> PROVIDED ENTRIES:
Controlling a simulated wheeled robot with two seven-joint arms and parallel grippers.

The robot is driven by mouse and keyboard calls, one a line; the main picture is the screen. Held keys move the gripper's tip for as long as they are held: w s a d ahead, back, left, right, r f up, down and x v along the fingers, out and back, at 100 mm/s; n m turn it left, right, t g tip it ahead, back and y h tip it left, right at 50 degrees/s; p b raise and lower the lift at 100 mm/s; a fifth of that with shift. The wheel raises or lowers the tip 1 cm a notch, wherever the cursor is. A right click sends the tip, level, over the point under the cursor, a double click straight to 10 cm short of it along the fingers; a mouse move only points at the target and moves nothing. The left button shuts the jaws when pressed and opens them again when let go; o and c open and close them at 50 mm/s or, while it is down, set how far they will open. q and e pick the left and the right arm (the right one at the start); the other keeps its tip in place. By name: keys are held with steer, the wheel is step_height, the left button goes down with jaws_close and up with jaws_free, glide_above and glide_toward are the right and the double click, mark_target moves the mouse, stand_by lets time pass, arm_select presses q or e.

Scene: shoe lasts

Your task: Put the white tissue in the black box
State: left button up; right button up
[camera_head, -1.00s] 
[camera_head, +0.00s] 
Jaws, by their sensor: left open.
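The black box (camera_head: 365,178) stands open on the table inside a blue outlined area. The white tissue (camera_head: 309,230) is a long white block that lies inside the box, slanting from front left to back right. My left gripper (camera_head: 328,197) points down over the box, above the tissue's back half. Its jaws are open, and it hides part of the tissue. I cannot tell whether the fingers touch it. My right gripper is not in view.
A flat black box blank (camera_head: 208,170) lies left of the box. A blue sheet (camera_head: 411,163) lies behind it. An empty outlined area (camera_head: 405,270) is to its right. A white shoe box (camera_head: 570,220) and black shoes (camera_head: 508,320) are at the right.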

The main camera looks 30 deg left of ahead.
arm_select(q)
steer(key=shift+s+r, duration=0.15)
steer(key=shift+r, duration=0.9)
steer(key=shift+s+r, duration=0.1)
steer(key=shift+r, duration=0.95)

--

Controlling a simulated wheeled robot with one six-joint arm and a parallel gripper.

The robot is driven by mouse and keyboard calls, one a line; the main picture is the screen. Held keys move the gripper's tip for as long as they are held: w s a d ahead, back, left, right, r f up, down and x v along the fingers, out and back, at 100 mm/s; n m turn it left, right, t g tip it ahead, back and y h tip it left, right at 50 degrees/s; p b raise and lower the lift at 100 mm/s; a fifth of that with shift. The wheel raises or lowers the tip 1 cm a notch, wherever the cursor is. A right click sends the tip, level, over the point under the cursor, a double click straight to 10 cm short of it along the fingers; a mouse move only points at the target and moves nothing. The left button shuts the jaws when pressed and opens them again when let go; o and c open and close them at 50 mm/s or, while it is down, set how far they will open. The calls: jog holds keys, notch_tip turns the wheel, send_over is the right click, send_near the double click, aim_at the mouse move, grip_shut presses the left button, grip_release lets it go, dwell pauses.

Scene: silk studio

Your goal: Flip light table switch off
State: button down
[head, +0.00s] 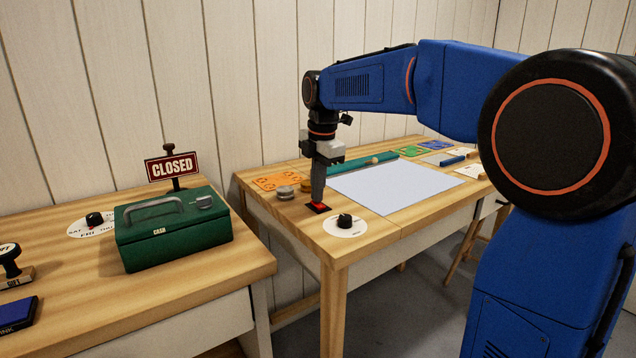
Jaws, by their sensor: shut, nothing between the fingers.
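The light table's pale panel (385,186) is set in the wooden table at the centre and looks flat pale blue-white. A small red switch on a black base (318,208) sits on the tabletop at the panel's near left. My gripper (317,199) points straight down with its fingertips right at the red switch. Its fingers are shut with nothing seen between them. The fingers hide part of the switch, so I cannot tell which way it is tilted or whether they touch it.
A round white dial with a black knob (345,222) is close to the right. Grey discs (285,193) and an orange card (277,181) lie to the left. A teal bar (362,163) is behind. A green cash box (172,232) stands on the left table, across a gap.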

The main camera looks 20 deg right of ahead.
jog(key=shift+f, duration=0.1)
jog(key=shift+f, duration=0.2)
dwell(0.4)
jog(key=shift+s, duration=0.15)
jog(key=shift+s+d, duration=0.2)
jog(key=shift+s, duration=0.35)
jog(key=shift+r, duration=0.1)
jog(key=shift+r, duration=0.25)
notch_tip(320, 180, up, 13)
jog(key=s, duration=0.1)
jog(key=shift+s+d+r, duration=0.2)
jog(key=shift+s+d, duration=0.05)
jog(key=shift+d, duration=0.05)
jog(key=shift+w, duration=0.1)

--

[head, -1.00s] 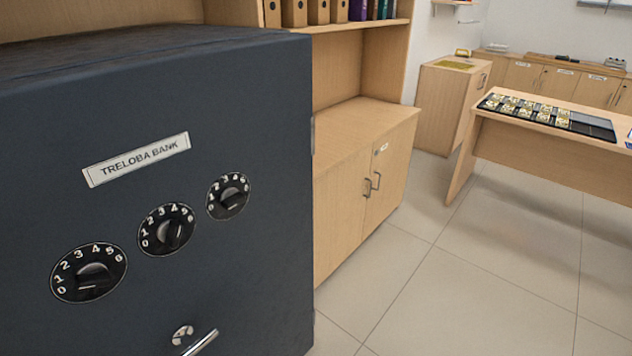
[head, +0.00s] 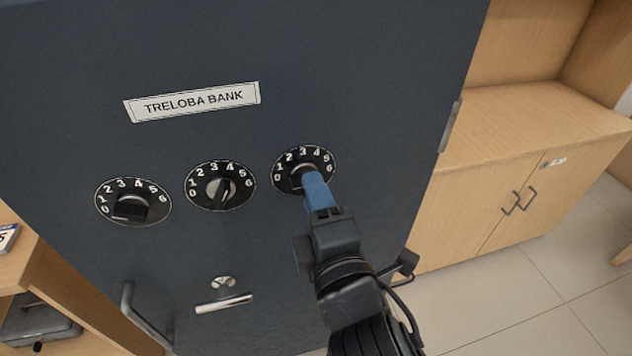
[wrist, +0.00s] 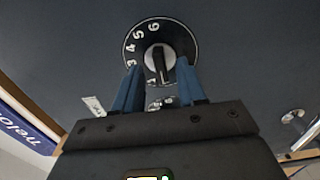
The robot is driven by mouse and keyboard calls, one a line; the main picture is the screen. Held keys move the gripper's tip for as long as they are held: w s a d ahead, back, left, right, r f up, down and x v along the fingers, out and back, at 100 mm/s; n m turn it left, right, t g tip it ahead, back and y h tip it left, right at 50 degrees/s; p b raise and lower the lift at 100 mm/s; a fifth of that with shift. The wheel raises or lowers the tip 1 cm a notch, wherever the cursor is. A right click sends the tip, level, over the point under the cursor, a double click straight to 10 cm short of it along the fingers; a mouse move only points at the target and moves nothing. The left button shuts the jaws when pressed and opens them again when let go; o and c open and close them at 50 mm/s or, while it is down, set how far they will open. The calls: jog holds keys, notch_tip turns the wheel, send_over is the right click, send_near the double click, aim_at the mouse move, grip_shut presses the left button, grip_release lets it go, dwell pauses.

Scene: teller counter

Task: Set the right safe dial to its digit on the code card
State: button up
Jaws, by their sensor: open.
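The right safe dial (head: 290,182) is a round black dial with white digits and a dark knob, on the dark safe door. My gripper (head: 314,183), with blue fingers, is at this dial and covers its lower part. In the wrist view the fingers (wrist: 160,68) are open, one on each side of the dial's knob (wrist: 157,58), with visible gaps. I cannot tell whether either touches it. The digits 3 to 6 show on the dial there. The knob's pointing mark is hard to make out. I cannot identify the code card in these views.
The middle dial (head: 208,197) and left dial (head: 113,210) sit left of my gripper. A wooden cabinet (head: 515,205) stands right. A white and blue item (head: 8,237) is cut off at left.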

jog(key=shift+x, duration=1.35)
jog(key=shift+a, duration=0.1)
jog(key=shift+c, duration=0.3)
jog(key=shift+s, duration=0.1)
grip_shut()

> STATED GOAL:
Return every line from the records above that holds the word "Your".

> RESULT FOR THIS EXERCISE:
Your task: Put the white tissue in the black box
Your goal: Flip light table switch off

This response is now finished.